Anyone who turns his mind to such matters must find how much the prosecution of any movement — of what people to-day call social movements — depends on watching the living process of men's souls, not on mere thinking and studying over external institutions and schemes. In face of the tendency towards the separation of peoples into languages it is one of the most urgent tasks of the times to create a counter-tide towards understanding each other.
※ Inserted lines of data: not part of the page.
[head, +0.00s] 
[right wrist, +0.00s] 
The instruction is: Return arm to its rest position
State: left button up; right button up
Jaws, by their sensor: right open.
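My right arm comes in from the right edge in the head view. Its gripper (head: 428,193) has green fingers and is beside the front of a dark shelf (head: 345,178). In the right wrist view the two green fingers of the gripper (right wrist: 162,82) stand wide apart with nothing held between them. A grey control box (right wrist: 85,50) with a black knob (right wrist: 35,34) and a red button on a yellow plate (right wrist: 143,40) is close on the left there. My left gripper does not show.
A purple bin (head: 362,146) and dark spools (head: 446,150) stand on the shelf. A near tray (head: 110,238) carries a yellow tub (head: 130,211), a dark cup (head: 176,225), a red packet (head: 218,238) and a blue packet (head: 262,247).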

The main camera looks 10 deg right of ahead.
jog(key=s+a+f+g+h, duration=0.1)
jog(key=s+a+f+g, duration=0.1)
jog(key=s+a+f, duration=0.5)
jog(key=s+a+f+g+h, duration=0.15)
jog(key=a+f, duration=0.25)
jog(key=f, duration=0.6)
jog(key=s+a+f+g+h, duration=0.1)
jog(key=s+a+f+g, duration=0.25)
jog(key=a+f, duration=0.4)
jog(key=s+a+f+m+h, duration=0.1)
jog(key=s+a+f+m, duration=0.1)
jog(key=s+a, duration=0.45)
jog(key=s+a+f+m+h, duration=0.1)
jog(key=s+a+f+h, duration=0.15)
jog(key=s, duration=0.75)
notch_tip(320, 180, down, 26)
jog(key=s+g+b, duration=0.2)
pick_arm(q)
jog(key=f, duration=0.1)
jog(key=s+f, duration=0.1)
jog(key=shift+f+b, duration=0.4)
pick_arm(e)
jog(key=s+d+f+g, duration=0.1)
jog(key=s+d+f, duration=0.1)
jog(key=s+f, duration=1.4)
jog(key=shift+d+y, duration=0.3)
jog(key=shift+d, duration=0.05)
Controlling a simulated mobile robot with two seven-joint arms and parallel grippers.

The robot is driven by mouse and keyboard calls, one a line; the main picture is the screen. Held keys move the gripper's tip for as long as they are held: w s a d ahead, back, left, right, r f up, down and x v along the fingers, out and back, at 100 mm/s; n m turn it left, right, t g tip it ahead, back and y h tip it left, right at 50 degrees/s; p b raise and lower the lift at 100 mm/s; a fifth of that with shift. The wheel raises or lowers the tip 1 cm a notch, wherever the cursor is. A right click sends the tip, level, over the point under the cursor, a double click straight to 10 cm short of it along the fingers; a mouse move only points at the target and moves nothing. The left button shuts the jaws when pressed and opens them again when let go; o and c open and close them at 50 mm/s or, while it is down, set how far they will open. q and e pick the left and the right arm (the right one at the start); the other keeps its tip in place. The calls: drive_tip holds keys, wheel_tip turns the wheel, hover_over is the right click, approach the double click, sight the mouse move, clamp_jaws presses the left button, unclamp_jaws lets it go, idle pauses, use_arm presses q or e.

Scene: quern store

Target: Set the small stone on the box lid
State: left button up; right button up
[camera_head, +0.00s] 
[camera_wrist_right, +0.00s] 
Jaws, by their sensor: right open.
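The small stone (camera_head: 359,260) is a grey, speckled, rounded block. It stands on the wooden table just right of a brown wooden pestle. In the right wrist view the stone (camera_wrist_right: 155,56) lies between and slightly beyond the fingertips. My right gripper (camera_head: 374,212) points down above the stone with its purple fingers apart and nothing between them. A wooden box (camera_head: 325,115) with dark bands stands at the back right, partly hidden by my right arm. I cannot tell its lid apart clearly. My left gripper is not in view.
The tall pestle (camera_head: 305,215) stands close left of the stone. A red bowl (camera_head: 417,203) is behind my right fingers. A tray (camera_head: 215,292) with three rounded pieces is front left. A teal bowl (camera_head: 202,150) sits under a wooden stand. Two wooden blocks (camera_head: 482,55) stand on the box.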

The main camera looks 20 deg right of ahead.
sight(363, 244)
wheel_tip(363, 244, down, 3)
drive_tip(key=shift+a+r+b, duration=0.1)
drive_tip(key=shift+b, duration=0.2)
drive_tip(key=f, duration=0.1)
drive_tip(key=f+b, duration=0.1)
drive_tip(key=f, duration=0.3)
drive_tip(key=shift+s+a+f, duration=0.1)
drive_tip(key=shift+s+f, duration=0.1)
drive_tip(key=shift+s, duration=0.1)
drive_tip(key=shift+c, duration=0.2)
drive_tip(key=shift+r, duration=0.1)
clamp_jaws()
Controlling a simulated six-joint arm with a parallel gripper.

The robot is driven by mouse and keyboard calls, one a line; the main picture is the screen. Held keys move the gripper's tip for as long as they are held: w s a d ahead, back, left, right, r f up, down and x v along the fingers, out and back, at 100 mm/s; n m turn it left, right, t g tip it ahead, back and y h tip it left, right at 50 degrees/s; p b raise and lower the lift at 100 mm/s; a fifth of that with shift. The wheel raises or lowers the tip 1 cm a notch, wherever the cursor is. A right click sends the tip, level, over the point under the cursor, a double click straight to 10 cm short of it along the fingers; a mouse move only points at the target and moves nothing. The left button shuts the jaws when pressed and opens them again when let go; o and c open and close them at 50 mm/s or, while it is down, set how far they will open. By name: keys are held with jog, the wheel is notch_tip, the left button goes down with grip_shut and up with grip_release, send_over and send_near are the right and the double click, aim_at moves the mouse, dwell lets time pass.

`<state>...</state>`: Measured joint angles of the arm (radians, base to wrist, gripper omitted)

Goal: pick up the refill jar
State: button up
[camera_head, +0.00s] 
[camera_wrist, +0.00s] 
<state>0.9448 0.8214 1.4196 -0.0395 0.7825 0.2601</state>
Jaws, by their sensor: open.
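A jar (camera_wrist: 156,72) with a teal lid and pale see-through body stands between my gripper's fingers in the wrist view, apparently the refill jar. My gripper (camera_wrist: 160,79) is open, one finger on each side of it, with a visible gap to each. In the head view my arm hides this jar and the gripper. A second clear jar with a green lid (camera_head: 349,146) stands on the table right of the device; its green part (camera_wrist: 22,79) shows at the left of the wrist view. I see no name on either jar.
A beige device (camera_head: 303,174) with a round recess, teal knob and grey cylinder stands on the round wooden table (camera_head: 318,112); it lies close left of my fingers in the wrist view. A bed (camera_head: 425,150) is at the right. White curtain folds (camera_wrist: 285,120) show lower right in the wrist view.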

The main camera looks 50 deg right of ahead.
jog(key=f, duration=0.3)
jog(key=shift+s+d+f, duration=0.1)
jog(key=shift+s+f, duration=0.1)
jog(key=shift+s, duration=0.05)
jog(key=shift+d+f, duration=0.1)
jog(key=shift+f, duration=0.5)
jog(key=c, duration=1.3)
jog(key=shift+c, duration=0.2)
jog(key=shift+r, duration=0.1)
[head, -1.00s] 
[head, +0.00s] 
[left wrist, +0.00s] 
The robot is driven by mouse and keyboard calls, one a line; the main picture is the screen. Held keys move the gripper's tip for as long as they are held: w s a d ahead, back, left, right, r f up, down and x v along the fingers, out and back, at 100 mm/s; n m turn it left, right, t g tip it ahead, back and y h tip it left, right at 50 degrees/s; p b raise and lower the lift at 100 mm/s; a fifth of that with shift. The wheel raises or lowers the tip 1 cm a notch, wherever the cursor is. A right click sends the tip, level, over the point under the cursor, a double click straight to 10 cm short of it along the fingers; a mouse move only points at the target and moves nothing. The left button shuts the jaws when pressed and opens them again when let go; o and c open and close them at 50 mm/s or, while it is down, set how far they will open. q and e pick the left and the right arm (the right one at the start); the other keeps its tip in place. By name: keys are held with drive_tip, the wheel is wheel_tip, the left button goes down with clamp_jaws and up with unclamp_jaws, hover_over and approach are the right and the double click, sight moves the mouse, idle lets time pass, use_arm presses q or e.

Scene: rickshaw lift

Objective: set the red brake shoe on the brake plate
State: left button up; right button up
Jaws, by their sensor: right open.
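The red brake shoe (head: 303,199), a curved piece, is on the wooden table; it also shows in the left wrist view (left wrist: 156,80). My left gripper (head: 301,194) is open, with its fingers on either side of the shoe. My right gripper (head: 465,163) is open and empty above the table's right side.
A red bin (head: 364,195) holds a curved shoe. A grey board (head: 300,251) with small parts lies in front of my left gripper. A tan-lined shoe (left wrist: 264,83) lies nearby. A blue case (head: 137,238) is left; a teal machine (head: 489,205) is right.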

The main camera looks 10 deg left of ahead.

There is much talk about ‘Humanism’ in these days, and of cultivating the genuine human principle common to all men. But, for any such tendency to become quite genuine, it needs to be applied seriously to the different concrete provinces of life. Think what it means for anyone who once has felt words and phrases invested with an absolutely distinct and visible reality. How much fuller and keener is the sense a man then has of his own human nature than when language is merely felt in its abstraction! We need not think, of course, when a person sees a picture and says, ‘How delicious!’ that, whilst looking at the picture, he must at the same time have a vision of his joints being loosened until he is in a state of such complete ‘delectation’ that he begins to feel as if his being were dissolved! Still, anyone who has once vividly felt the corresponding picture in his soul, will — when he speaks such words — have a quite different inner experience from one who has never known them as anything but an abstraction.

In the conventional and scientific language of the day, the overtone in the soul must of necessity be abstract, but the undertone should not be abstract too. In primitive stages of civilisation men had a visual sense of language. In its more advanced stages this visual sense of language must be provided by education in order that it may not be wholly lost.